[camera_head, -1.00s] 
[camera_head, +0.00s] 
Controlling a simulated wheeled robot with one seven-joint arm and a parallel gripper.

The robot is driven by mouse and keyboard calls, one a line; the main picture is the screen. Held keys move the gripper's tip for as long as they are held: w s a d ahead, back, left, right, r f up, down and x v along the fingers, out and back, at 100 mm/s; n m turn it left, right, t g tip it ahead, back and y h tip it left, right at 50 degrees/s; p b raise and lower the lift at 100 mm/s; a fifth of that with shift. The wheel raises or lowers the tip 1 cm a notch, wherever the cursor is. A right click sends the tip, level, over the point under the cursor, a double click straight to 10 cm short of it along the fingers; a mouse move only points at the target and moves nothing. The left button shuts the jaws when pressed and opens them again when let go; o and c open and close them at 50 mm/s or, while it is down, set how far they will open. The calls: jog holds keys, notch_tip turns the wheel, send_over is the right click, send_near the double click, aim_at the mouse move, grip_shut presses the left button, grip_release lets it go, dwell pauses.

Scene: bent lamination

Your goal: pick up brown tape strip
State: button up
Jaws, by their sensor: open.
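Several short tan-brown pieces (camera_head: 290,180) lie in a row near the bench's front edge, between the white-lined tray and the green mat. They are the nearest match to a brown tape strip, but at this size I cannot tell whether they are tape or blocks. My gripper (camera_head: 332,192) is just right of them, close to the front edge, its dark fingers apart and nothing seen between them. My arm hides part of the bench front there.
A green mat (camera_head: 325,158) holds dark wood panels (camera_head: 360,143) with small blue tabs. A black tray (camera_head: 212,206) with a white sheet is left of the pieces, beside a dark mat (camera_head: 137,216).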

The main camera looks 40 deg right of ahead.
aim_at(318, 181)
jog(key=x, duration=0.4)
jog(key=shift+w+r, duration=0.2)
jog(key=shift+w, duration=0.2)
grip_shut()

■ What needs to be done: All of the data shown above must be copied exactly.

■ Full response:
[camera_head, -1.00s] 
[camera_head, +0.00s] 
Controlling a simulated wheeled robot with one seven-joint arm and a parallel gripper.

The robot is driven by mouse and keyboard calls, one a line; the main picture is the screen. Held keys move the gripper's tip for as long as they are held: w s a d ahead, back, left, right, r f up, down and x v along the fingers, out and back, at 100 mm/s; n m turn it left, right, t g tip it ahead, back and y h tip it left, right at 50 degrees/s; p b raise and lower the lift at 100 mm/s; a fifth of that with shift. The wheel raises or lowers the tip 1 cm a notch, wherever the cursor is. A right click sends the tip, level, over the point under the cursor, a double click straight to 10 cm short of it along the fingers; a mouse move only points at the target and moves nothing. The left button shuts the jaws when pressed and opens them again when let go; o and c open and close them at 50 mm/s or, while it is down, set how far they will open. The calls: jog holds keys, notch_tip turns the wheel, send_over is the right click, send_near the double click, aim_at the mouse move, grip_shut presses the left button, grip_release lets it go, dwell pauses.

Scene: bent lamination

Your goal: pick up brown tape strip
State: button up
Jaws, by their sensor: open.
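Several short tan-brown pieces (camera_head: 290,180) lie in a row near the bench's front edge, between the white-lined tray and the green mat. They are the nearest match to a brown tape strip, but at this size I cannot tell whether they are tape or blocks. My gripper (camera_head: 332,192) is just right of them, close to the front edge, its dark fingers apart and nothing seen between them. My arm hides part of the bench front there.
A green mat (camera_head: 325,158) holds dark wood panels (camera_head: 360,143) with small blue tabs. A black tray (camera_head: 212,206) with a white sheet is left of the pieces, beside a dark mat (camera_head: 137,216).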

The main camera looks 40 deg right of ahead.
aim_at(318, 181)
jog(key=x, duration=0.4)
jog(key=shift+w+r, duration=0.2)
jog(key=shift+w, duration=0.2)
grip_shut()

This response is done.